Sure in 2015, the US poverty rate dropped by 1.2%. However, there are
still 43.1 million people living in poverty in the US, up from 38 million in 2007. The poverty rate has hardly budged since the 1980s.
So let’s sum up; what does all the analysis of global and national inequality tell us?
First, that global inequality has increased since the early 1980s, when ‘globalisation’ got moving. Second,
that global growth of incomes has been concentrated in China, and to a
lesser extent and more recently, India. Otherwise average global
household income growth would have been much lower. Third,
there has been a rise in average household incomes in the major advanced
capitalist economies since the 1980s, but the growth has been much less
than in China or India (starting from way further down the income
levels) and much less than the top 1-5% have gained.
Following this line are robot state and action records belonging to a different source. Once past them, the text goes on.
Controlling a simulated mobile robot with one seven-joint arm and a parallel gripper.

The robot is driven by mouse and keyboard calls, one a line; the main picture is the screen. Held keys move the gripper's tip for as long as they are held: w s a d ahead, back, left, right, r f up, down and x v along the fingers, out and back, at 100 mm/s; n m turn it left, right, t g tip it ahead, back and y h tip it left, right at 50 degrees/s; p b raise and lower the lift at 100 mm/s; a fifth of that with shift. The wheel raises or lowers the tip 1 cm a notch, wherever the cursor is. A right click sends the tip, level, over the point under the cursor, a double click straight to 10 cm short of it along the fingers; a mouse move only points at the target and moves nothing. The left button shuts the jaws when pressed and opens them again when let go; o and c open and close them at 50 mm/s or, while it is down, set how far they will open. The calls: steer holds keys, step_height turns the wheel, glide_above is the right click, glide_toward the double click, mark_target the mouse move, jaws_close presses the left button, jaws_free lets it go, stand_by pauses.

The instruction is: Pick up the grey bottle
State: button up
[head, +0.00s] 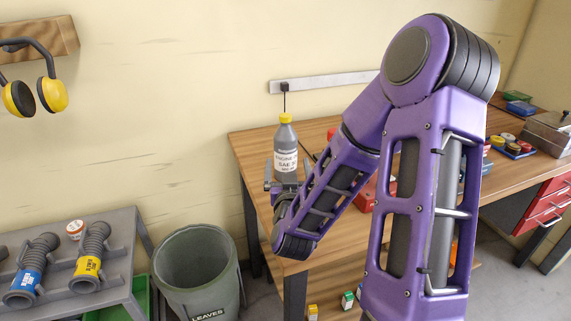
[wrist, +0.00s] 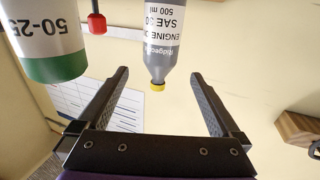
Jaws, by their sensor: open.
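The grey bottle (head: 286,158) stands upright near the left end of the wooden workbench (head: 250,140). It has a yellow cap and a white engine oil label. My gripper (head: 279,188) is low by the bottle in the head view, partly hidden by my arm. In the wrist view the bottle (wrist: 165,45) appears upside down, its yellow cap showing between the two spread fingers of my gripper (wrist: 159,72). The gripper is open and not closed on it. The bottle's base is out of the wrist view, and I cannot tell whether a finger touches it.
A white container with a green end (wrist: 45,40) is close at the left of the wrist view, with a red item (wrist: 97,22) beside it. A grey-green bin (head: 198,270) stands left of the bench. A rack (head: 115,262) holds two ribbed hoses. My arm hides part of the bench.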

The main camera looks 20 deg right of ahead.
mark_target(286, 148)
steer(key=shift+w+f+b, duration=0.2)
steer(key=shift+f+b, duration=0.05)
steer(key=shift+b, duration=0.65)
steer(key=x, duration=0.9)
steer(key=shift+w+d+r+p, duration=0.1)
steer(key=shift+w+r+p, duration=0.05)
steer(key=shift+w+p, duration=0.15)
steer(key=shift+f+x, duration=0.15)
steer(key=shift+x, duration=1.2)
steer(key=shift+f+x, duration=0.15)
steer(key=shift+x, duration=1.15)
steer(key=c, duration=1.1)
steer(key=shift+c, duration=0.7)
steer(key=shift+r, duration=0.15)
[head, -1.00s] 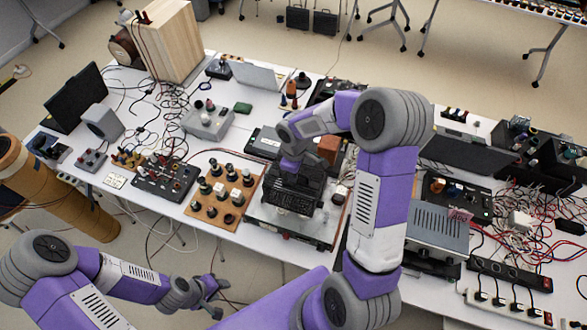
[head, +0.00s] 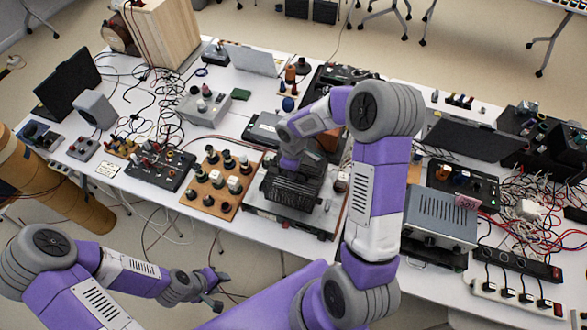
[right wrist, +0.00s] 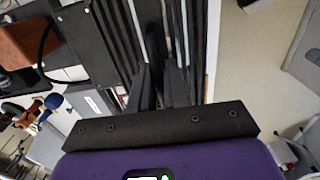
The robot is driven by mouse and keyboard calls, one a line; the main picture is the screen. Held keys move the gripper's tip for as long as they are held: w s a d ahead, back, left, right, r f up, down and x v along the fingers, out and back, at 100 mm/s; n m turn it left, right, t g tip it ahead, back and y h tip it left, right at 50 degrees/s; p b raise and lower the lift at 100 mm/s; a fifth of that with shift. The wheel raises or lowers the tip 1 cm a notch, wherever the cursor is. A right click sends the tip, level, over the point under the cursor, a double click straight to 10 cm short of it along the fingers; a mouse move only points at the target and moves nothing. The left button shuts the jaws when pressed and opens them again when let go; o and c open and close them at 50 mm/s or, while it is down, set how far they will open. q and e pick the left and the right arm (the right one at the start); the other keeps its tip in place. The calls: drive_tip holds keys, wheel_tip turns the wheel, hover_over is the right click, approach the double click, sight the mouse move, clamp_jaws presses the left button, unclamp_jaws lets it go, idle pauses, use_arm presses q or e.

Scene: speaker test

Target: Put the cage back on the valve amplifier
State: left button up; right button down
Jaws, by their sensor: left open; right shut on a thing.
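The cage (head: 288,190) is a black slatted box. It is over the left part of the valve amplifier (head: 325,217), a silver chassis near the table's front edge, and hides much of its top. I cannot tell whether the cage rests on the chassis or hangs just above it. My right gripper (head: 290,165) comes from above and is shut on the cage's upper side. In the right wrist view its fingers (right wrist: 165,85) close between the dark bars of the cage (right wrist: 105,45). My left gripper (head: 217,284) is open and empty, in front of the table and away from the amplifier.
A wooden board with several knobs (head: 220,183) lies left of the amplifier. A grey slotted-top unit (head: 440,217) stands to the right, beyond my right arm. A reddish-brown block is behind the cage in the wrist view (right wrist: 27,45). Loose cables and power strips (head: 510,292) crowd the right end.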

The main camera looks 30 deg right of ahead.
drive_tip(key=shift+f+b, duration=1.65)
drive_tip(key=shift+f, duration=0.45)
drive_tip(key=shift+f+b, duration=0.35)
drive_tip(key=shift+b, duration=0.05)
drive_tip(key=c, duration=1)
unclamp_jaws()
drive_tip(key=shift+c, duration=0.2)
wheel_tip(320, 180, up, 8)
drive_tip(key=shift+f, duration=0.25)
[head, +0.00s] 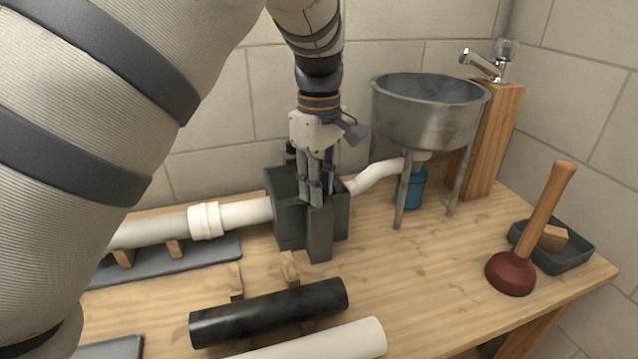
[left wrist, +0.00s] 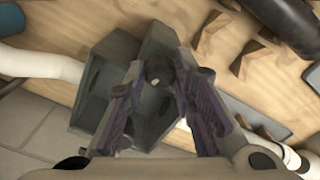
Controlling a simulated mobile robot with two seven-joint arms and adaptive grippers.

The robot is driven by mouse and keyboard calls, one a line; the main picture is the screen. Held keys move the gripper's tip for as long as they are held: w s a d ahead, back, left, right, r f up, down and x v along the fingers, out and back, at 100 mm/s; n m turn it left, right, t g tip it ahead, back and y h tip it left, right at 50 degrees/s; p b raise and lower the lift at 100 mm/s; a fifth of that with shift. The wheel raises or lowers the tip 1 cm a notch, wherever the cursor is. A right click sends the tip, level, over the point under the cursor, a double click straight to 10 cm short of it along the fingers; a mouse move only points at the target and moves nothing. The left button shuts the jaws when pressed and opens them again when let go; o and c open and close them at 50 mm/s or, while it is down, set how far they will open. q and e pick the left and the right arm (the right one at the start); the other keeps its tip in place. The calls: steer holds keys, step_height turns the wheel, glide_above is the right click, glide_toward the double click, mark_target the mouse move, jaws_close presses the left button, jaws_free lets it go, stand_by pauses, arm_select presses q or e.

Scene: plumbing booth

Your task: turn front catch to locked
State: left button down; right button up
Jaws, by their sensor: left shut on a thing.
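A dark green-grey box (head: 320,235) stands on the bench between the white pipes, and it also shows in the left wrist view (left wrist: 110,55). My left gripper (head: 313,192) points down at the front of the box. In the left wrist view its two fingers (left wrist: 157,76) close around a small dark rounded piece (left wrist: 157,68) on the box, which looks like the front catch. The gripper is shut on it. In the head view the fingers hide the catch. Whether it stands at locked cannot be told. My right gripper is not in view.
A white pipe (head: 245,212) enters the box from the left. A metal basin (head: 430,105) on legs stands at right, with a blue container (head: 413,188) below. A black pipe (head: 270,312) lies in front. A plunger (head: 513,272) stands near a dark tray (head: 570,262).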

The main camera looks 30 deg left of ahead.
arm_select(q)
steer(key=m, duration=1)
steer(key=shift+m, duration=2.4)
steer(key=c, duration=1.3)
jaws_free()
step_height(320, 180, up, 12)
Fourth,
since the beginning of the millennium, most households in the top
capitalist economies have seen their incomes from work or interest on
savings stagnate and must rely on transfers and benefits to improve
their lot.
These outcomes are down partly to globalisation by multinational
capital taking factories and jobs into what used to be called the Third
World; and partly due to neo-liberal policies in the advanced economies
(i.e. reducing trade union power and labour rights; casualization of
labour and holding down wages; privatisation and a reduction in public
services, pensions and social benefits). And it is also down to regular
and recurrent collapses or slumps in capitalist production, which lead
to a loss of household incomes for the majority that can never be
restored in any ‘recovery’, particularly since 2009.
In other words, rising inequality is the result the drive of capital
to reduce labour’s share and raise profits and to the recurrent and
periodic failures of capitalist production. That is something that the
likes of FT and mainstream economics wishes to ignore.